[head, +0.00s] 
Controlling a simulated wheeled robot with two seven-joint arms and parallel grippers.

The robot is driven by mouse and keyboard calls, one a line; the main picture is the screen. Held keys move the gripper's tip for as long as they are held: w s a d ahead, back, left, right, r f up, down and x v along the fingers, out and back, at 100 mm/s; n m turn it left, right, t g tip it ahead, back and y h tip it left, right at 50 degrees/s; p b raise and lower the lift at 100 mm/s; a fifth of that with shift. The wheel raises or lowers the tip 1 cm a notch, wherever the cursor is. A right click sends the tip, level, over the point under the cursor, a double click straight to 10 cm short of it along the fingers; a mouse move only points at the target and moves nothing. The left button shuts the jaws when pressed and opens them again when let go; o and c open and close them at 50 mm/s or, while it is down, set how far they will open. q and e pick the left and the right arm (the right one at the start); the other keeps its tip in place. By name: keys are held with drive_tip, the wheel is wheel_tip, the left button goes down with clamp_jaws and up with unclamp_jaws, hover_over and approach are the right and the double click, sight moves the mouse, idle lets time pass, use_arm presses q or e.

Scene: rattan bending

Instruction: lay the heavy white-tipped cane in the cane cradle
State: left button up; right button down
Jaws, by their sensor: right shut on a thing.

> [PROBLEM TO WORK ON]: Copy only this span: the line that contains "Controlling a simulated", the last line, and every line between them.

> [CORRECT ANSWER]:
Controlling a simulated wheeled robot with two seven-joint arms and parallel grippers.

The robot is driven by mouse and keyboard calls, one a line; the main picture is the screen. Held keys move the gripper's tip for as long as they are held: w s a d ahead, back, left, right, r f up, down and x v along the fingers, out and back, at 100 mm/s; n m turn it left, right, t g tip it ahead, back and y h tip it left, right at 50 degrees/s; p b raise and lower the lift at 100 mm/s; a fifth of that with shift. The wheel raises or lowers the tip 1 cm a notch, wherever the cursor is. A right click sends the tip, level, over the point under the cursor, a double click straight to 10 cm short of it along the fingers; a mouse move only points at the target and moves nothing. The left button shuts the jaws when pressed and opens them again when let go; o and c open and close them at 50 mm/s or, while it is down, set how far they will open. q and e pick the left and the right arm (the right one at the start); the other keeps its tip in place. By name: keys are held with drive_tip, the wheel is wheel_tip, the left button goes down with clamp_jaws and up with unclamp_jaws, hover_over and approach are the right and the double click, sight moves the mouse, idle lets time pass, use_arm presses q or e.

Scene: rattan bending

Instruction: lay the heavy white-tipped cane in the cane cradle
State: left button up; right button down
Jaws, by their sensor: right shut on a thing.

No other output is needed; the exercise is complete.